Copy out the data below as written; omit any images.
····················
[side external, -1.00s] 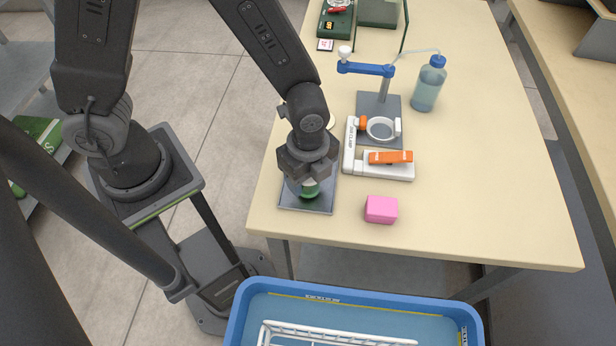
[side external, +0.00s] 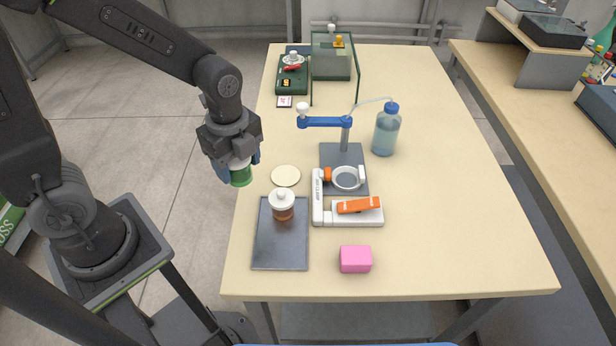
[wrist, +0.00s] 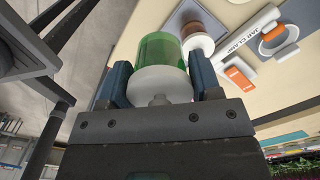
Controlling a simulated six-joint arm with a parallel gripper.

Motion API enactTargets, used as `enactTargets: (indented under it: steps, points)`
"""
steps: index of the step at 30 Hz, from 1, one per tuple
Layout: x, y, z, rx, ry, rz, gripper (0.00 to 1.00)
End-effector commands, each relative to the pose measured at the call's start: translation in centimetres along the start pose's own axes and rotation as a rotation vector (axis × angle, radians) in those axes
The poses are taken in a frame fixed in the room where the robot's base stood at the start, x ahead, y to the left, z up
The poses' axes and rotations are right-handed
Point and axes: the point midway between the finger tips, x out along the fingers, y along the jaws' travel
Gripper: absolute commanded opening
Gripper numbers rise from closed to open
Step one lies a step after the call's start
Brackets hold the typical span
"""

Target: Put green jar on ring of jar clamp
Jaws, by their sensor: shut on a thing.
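My gripper (side external: 238,164) is shut on the white lid of the green jar (side external: 241,177) and holds it in the air by the table's left edge. In the wrist view the green jar (wrist: 160,47) sits between the blue fingers (wrist: 160,88), lid towards the palm. The jar clamp (side external: 318,205) is white with an orange lever (side external: 358,205); it lies on the table to the right of my gripper. Its white ring (side external: 348,178) looks empty, over a grey stand base. The clamp (wrist: 250,38) and ring (wrist: 274,42) also show in the wrist view.
A brown jar with a white lid (side external: 282,208) stands on the grey tray (side external: 280,250). A cream disc (side external: 286,176), a pink block (side external: 355,259) and a blue-capped bottle (side external: 386,132) are nearby. A blue arm (side external: 325,123) on a post overhangs near the ring. The table's right side is clear.

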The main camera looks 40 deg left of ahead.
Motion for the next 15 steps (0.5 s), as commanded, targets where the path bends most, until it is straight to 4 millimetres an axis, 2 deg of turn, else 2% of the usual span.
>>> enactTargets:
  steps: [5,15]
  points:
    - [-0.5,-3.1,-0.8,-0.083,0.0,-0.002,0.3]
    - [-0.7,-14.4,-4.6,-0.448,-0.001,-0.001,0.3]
····················
• Task solution:
[side external, -1.00s] 
[side external, +0.00s] 
[wrist, +0.00s] 
Controlling a simulated six-joint arm with a parallel gripper.

Motion API enactTargets, used as `enactTargets: (indented under it: steps, points)`
"""
steps: index of the step at 30 Hz, from 1, one per tuple
Layout: x, y, z, rx, ry, rz, gripper (0.00 to 1.00)
End-effector commands, each relative to the pose measured at the call's start: translation in centimetres along the start pose's own axes and rotation as a rotation vector (axis × angle, radians) in those axes
The poses are taken in a frame fixed in the room where the robot's base stood at the start, x ahead, y to the left, z up
The poses' axes and rotations are right-handed
Point and axes: the point midway between the finger tips, x out along the fingers, y along the jaws' travel
Gripper: absolute commanded opening
Gripper numbers rise from closed to open
Step one lies a step after the call's start
Brackets hold the typical span
"""

Target: Put green jar on ring of jar clamp
Jaws, by their sensor: shut on a thing.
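My gripper (side external: 238,164) is shut on the white lid of the green jar (side external: 241,177) and holds it in the air by the table's left edge. In the wrist view the green jar (wrist: 160,47) sits between the blue fingers (wrist: 160,88), lid towards the palm. The jar clamp (side external: 318,205) is white with an orange lever (side external: 358,205); it lies on the table to the right of my gripper. Its white ring (side external: 348,178) looks empty, over a grey stand base. The clamp (wrist: 250,38) and ring (wrist: 274,42) also show in the wrist view.
A brown jar with a white lid (side external: 282,208) stands on the grey tray (side external: 280,250). A cream disc (side external: 286,176), a pink block (side external: 355,259) and a blue-capped bottle (side external: 386,132) are nearby. A blue arm (side external: 325,123) on a post overhangs near the ring. The table's right side is clear.

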The main camera looks 40 deg left of ahead.
Motion for the next 15 steps (0.5 s), as commanded, targets where the path bends most, until it is straight to 4 millimetres an axis, 2 deg of turn, else 2% of the usual span.
>>> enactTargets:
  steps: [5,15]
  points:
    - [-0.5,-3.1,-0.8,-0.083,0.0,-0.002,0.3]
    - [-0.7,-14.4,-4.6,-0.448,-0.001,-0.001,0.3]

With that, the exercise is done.